B.W. ROGERS COMPANY, which includes new affiliates INDUSTRIAL LOGIC and KD FLUID POWER, herein referred to as “Buyer” hereby offers to purchase from the party named on the face hereof, herein referred to as “Seller,” the materials, work and/or services herein specified, subject to the following terms and conditions:
1. No variation in any of the terms, conditions, deliveries, prices, quality, quantity and specifications of this order irrespective of the wording of Seller’s acceptance, will be effective without Buyer’s written consent. There is no agreement or understanding other than stated or referred to herein.
2. This order must not be filled at prices higher than those shown without Buyers written approval.
3. Unless stated in writing to the contrary total deliveries against this order must not exceed the quantities ordered. No overruns will be accepted without prior written approval.
4. Seller expressly warrants that all goods and services covered hereby will conform to the drawings, samples and other descriptions furnished or approved by Buyer and will be merchantable, suitable for purposes intended and free from defects in material, workmanship, design and title. In addition to any other remedies Buyer may have, none of which other remedies shall at any time be denied Buyer, buyer may reject goods or services not conforming to the foregoing warranties, whether or not such goods or services shall have been previously accepted by Buyer or any prior payment has been made thereon. If such goods or services are rejected, Buyer shall in writing so notify Seller and Buyer, at its option and at the expense and risk of Seller, may either return such rejected goods to Seller or hold them for any other person whatever, notwithstanding any assignment by Seller of this Purchase Order or of sums hereunder. Any payments made on such rejected goods or services shall be immediately refunded to Buyer.
5. Unless Seller’s failure to make timely delivery of the goods or services covered within is excused in accordance with the provisions of paragraph 6 hereof, Seller’s failure to make timely delivery, or Seller’s breach of any of the other terms and conditions of this Purchase Order, shall constitute sufficient cause for Buyer, at its option to terminate this Purchase Order either in whole or in part and to charge Seller for any damages or losses Buyer may sustain as a result of Seller’s default. Any failure by Buyer to exercise this option with respect to any installment shall not constitute a waiver with respect to subsequent installments. In the event Seller becomes insolvent or makes a transfer for the benefit of creditors or if bankruptcy or any other insolvency proceedings are instituted by or against Seller, Buyer shall have the right to immediately terminate this Purchase Order.

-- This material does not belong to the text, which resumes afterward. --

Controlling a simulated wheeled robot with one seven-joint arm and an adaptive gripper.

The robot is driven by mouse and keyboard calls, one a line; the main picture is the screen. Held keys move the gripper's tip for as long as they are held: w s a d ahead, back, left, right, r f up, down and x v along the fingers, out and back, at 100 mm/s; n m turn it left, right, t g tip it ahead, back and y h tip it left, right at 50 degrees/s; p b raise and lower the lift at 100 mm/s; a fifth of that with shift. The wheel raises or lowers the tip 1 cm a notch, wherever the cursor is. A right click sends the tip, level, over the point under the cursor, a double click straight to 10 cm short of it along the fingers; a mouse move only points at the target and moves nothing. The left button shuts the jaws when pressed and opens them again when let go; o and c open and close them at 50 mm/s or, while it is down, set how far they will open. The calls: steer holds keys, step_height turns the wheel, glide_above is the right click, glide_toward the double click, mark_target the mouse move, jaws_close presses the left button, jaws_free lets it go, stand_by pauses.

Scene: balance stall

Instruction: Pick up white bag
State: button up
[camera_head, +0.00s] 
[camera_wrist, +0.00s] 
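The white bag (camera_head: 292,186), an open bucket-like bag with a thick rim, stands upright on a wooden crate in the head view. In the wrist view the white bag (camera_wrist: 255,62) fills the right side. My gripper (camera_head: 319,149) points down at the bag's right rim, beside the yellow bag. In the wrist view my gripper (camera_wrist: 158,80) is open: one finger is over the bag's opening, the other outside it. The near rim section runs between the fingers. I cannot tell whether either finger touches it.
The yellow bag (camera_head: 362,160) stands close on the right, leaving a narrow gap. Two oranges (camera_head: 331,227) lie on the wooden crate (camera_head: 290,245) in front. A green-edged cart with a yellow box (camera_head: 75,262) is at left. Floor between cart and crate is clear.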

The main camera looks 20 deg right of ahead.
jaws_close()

6. Seller, upon giving prompt written notice thereof to Buyer, shall not be liable for delay or failure to supply goods hereunder, nor shall Buyer be liable for failure to accept goods hereunder, if such delay or failure is due to causes beyond the reasonable control of Seller or Buyer, as the case may be, including, but not limited to, acts of God, force of majeure, fire, malicious mischief, accident, transportation tie-up, riot, strike, slowdown or labor stoppage of any kind or act of any Government, foreign or domestic. Any such delay or failure shall give Buyer the right, at its option, to cancel all or such portion of this Purchase Order as it may elect.
7. Buyer expressly reserves the right, in the event this order is place pursuant to a prime contract with the Government or to a subcontract there under, to terminate the work under this order in whole or in part at any time by written or telegraphic notice to the Seller stating the extent and effective date of such termination, in which event the rights and obligations of the parties hereto shall be determine in accordance with the termination provisions applicable to such Government Contract.

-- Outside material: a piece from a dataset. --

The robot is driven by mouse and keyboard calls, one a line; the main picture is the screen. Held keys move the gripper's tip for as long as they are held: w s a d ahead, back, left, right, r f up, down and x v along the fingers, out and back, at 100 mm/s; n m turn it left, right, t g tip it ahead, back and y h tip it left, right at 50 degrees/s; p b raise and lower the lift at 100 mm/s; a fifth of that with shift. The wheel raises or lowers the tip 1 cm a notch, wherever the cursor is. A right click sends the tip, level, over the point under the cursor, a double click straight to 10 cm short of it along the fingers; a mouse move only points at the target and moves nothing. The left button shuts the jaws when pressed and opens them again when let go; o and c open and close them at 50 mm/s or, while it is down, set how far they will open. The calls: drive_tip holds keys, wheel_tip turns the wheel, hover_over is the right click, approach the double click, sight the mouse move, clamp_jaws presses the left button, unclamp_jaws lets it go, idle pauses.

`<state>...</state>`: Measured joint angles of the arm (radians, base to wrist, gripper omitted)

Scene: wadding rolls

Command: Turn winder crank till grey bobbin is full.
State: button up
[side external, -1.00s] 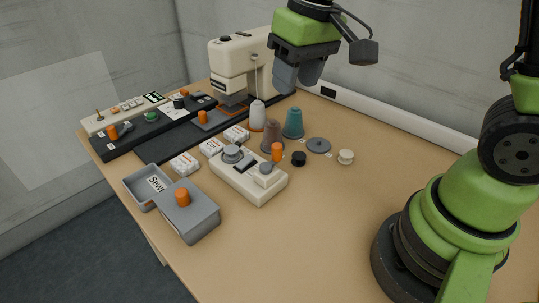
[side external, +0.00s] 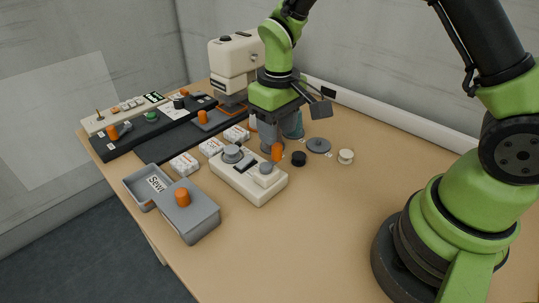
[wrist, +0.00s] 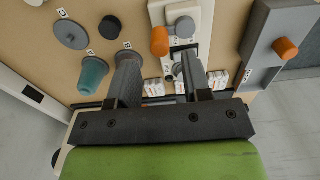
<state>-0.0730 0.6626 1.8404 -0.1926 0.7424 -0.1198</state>
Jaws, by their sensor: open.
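The cream winder (side external: 246,184) stands mid-table, and its top end shows in the wrist view (wrist: 207,18). A round grey piece (side external: 232,153), which may be the grey bobbin, sits on its far-left end; I cannot tell how much thread it holds. The crank's orange knob (side external: 277,152) stands up at the winder's right end, by a grey round hub (side external: 266,168); the knob also shows in the wrist view (wrist: 159,41). My gripper (side external: 272,146) is open and empty, pointing down behind the winder near the knob, apart from it in the wrist view (wrist: 160,75).
A teal thread cone (side external: 297,126) stands beside my gripper; a brownish cone (wrist: 128,66) is partly hidden by a finger. White boxes (side external: 184,164) and a grey orange-knobbed box (side external: 190,215) stand left.

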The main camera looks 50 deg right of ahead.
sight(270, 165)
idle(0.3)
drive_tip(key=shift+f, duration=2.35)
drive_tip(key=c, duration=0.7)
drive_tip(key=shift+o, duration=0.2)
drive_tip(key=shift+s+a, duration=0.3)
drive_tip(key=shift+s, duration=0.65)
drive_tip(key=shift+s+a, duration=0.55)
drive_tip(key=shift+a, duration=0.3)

8. By acceptance and in consideration hereof, the Seller warrants that the articles ordered herein, or the use thereof, do not infringe on any United States Patent, that Seller will defend any suit that may arise in respect thereto, and that Seller will save the Buyer harmless from any loss which may be incurred by the assertion of any patent rights thereof.

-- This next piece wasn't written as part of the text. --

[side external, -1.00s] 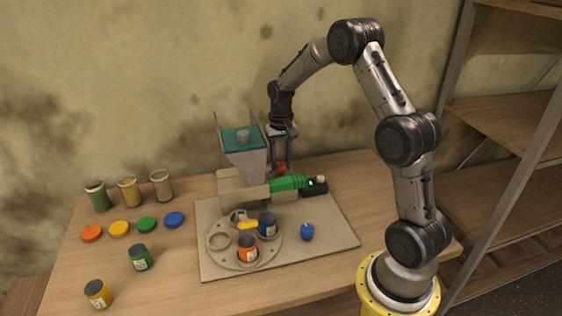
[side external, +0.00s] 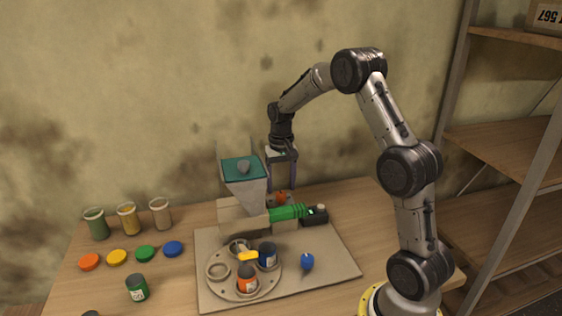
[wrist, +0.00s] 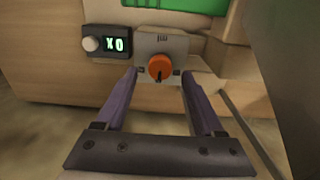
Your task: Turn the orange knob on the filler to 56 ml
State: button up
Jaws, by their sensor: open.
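The filler (side external: 240,214) is a beige machine with a hopper on top and a green ribbed part in front. Its orange knob (side external: 281,198) is at the back, partly hidden in the side view. In the wrist view the orange knob (wrist: 159,66) is round, on a grey plate, with a dark pointer mark toward the bottom of the picture. My gripper (side external: 281,187) is open just above the knob. In the wrist view its fingers (wrist: 160,76) stand apart on either side of the knob; contact is not visible.
A round turntable (side external: 219,287) with an orange-labelled and a blue jar stands on the board (side external: 330,265). A blue object (side external: 307,261) lies to its right. Jars and coloured lids (side external: 117,257) are at the left. Shelving (side external: 505,150) stands at the right.

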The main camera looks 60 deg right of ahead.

9. Seller hereby agrees that if this order covers development work and any discoveries, inventions or patents result there from, the entire right, title and interest in and to such discoveries, inventions and patents shall belong to Buyer.
10. Seller agrees that it will keep confidential, and will not copy, the features of any equipment, tools, patterns, designs, drawings, engineering data or other technical or proprietary information furnished by Buyer. All such items shall remain Buyer’s property under this order or under other orders from Buyer and not otherwise, unless Buyer’s written consent is first obtained. Upon completion or termination of this order Seller shall return promptly all such items or make such other disposition thereof as Buyer may direct.
11. Seller represents that the items called for herein will be produced, manufactured, and delivered in accordance with all applicable Federal and State statutes. Seller certifies that the items covered by each invoice will be produced, manufactured, and delivered in accordance with the Fair Labor Standards Act of 1936, as amended, the Equal Opportunity Clause, Sec. 202, Executive Order 11246, and all regulations and orders issued there under. Seller also certifies that all items delivered hereunder comply with the Federal Occupational Safety and Health Act of 1970, and all regulations and orders issued there under.
12. The terms and conditions applicable to the transaction provided for herein shall be determined and construed in accordance with, and shall be governed by, the laws of the State of Ohio and Buyer and Seller agree to submit to the jurisdiction of the appropriate State or Federal Court within Ohio for purposes of resolving any dispute or claim arising in connection with said transaction.